[START]

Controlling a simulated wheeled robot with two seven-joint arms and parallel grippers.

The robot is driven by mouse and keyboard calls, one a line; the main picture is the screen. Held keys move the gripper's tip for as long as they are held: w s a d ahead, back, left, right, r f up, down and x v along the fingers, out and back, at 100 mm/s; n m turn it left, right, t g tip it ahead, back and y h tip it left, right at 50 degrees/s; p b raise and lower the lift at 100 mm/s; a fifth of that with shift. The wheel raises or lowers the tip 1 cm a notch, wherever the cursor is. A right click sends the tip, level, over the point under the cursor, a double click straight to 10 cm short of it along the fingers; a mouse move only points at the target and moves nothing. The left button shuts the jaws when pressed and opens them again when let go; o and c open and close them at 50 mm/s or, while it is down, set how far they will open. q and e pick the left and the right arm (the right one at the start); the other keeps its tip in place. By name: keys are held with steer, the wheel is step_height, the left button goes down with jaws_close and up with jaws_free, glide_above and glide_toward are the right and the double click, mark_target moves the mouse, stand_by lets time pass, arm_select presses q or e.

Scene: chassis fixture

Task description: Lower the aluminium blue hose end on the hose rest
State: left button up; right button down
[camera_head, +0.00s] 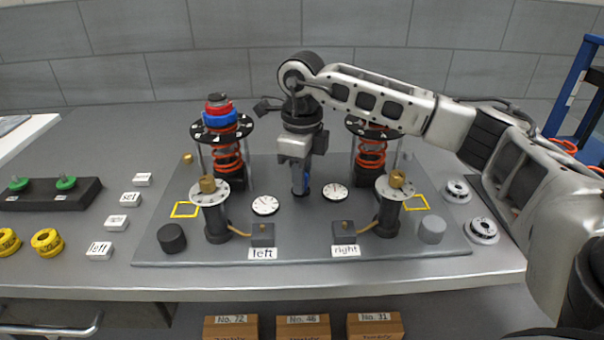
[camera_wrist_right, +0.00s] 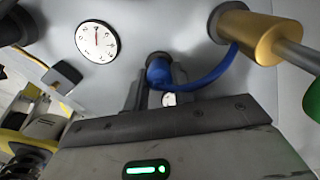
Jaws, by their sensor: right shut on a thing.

[END]

GIVEN PROBLEM :: Using the listing above, copy exactly the lines from the one that contains "[camera_wrist_right, +0.00s]" through its last line, both included, but not the pictures.

FINAL ANSWER ::
[camera_wrist_right, +0.00s] 
Jaws, by their sensor: right shut on a thing.

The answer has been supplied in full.